Table 4 gives the implied elasticities at sample mean points. The choice between the two restricted forms matters little to the estimated elasticities. However, the pooled and fixed effects regressions yield quite different results. Those from the pooled model appear to be more believable. Our reasoning is as follows. Holding income per capita constant, total income must grow at the same rate as population. So the population elasticity of emissions when holding average income constant should equal the income elasticity when holding population constant. This prediction is confirmed quite well for the pooled model; both elasticities are close to one. However, for the fixed effects model, the population elasticity is far too high relative to the income elasticity.
Our concerns about the fixed effects model were enhanced when we followed the suggestion of Griliches and Hausman (1986) of comparing it to a difference model (in which we took the first difference over time of equation 7). If there is a substantial time-varying measurement error problem leading to biases in the fixed effects estimator, then its parameter estimates should differ noticeably from those of the difference estimator. That is what we found. Coefficient estimates differed appreciably and many variables which are significant in the fixed effects model were insignificant in the difference model.
So our preferred specification indicates a significant negative impact of higher inequality on the level of emissions and an income elasticity of about one, with total emissions being roughly proportional to total income.
The pooled model in Table 2 indicates that the income elasticity of emissions declines as average income increases. And this effect persists when we allow for country-level fixed effects, as indicated by the results for the fixed effects model in Table 3.
To help see what this implies for the effects of redistribution between countries, we simulated the effect of taking 1% of the income of the richest five countries in our sample (in terms of income per capita) and transferring that sum of money to the poorest five countries; the transfer was assumed to preserve inequality within both the donor and recipient countries (so that the five rich countries lost a fixed percentage of their income, while the poorest five countries gained a fixed percentage). Obviously emissions fall in the five rich countries, and rise in the five poor ones. Taking the 10 countries as a whole, total emissions increased by 0.49%. If instead one transfers 5% of the income of the richest five countries to the poorest five, then emissions increase by 2.40%. Thus the elasticity of emissions to redistribution from the richest tenth of countries to the poorest tenth is about 0.5.
Both the pooled and fixed effects models also indicate that the income elasticity of carbon emissions (equation 9) is an increasing function of the Gini index (b11 and/or b21 positive). The higher the inequality the higher the impact of a given rate of growth on emissions. Figure 2 shows how the income elasticity rises with rising inequality (at the sample mean log income, and using restricted form B of the pooled model; the figure looks very similar for form A). At a relatively low Gini index of 25% the income elasticity is 0.75, while it is 1.98 at a Gini of 60%.

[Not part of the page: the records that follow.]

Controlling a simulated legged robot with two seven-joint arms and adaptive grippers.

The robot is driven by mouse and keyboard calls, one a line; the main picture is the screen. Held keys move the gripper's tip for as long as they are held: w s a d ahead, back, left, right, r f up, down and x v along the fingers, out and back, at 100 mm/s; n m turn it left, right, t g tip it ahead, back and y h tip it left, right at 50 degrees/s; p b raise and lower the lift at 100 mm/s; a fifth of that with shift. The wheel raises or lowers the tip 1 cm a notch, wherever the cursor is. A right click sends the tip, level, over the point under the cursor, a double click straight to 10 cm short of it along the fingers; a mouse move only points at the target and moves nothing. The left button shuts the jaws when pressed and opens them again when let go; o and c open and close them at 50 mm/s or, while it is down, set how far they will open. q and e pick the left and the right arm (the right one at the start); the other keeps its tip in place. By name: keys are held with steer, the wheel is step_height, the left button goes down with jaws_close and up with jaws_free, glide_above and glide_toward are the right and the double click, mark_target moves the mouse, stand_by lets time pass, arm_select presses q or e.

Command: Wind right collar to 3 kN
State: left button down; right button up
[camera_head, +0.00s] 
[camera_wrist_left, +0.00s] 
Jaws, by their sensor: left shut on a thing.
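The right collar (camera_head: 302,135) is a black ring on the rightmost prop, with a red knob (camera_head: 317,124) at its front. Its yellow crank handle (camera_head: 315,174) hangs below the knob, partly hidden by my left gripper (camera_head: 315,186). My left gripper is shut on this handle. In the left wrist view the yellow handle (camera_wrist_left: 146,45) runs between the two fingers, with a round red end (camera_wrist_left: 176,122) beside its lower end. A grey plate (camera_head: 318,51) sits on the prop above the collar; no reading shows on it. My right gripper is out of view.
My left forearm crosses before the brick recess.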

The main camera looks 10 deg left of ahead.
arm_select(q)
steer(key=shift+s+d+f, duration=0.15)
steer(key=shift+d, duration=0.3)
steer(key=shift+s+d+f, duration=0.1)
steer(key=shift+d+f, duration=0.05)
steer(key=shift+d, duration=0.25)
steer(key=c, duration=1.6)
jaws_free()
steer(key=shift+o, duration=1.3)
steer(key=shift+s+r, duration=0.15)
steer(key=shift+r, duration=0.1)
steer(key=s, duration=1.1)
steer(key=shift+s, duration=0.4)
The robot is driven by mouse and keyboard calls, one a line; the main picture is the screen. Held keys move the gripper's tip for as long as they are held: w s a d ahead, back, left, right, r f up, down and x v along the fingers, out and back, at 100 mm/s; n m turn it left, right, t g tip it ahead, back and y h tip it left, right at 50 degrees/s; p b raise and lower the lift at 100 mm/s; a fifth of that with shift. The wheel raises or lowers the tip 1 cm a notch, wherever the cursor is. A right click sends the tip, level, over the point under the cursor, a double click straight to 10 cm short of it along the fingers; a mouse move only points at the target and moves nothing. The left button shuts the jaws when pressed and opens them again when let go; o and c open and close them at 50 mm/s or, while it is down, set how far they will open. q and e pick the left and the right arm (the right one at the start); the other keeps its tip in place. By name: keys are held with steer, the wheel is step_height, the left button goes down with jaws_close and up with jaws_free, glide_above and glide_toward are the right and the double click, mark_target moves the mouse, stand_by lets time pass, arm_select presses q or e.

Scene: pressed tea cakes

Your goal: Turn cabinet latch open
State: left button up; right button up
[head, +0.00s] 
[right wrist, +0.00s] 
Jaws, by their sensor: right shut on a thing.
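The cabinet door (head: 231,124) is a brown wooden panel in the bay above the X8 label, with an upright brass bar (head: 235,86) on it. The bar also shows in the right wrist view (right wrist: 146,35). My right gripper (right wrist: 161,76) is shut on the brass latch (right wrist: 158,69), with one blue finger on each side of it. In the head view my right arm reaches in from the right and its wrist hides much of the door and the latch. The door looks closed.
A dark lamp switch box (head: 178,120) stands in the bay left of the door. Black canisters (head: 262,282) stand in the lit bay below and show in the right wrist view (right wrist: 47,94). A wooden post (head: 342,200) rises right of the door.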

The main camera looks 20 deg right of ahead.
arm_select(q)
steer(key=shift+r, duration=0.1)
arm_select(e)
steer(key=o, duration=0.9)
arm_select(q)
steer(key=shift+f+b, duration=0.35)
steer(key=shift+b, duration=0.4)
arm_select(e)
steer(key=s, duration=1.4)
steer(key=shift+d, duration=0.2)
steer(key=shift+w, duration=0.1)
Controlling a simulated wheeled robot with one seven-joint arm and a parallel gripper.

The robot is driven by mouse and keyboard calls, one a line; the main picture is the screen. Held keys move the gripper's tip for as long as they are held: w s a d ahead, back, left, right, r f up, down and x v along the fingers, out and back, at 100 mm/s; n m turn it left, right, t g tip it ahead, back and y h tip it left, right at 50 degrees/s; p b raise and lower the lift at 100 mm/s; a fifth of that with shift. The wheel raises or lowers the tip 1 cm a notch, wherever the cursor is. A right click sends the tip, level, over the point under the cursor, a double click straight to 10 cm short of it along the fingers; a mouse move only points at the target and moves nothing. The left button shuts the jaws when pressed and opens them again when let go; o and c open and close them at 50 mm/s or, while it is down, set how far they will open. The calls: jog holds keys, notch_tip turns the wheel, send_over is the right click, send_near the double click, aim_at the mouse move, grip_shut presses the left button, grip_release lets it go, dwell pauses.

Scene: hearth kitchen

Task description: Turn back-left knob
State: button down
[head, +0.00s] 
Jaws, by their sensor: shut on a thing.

Similarly, the elasticity of emissions to inequality within countries is an increasing function of average income. (By symmetry of second cross-partial derivatives, the derivative of equation (9) w.r.t. I is identical to that of (10) w.r.t. lnY.) We could re-draw Figure 2 with the inequality derivative of emissions on the vertical axis and log mean income on the horizontal axis; with growth in average income the inequality derivative will increase, getting closer to zero. While higher inequality within a country lowers emissions, the impact is smaller at higher average incomes.
One must be skeptical of basing longer-term forecasts on models calibrated to data over only 15 years or so. However, as a means of understanding better the properties of the models we have estimated, it is of interest to ask whether our results suggest that carbon emissions could start to fall in a growing economy with sufficiently low inequality. With lower inequality, the income elasticity falls; with a higher mean income (due to growth) the elasticity falls even further. So could the income elasticity become negative within reasonable bounds? Figure 3 gives forecasts implied by our pooled model for an economy with a growth rate in income per capita of 5% per year. We use the parameters of the unrestricted (pooled) model and all variables are set at the mean points (with income set at the mean initially), except for the Gini index which is set at one standard deviation above and below the mean. (The mean is 35.9 and the standard deviation is 8.6.) The low-inequality trajectory entails an initially higher emission rate, but it also results in a lower elasticity of emissions to growth, with the effect that it eventually achieves a lower emission level than even the high inequality trajectory; the low inequality path overtakes the other two after 27 years, and emissions start to decline after 19 years.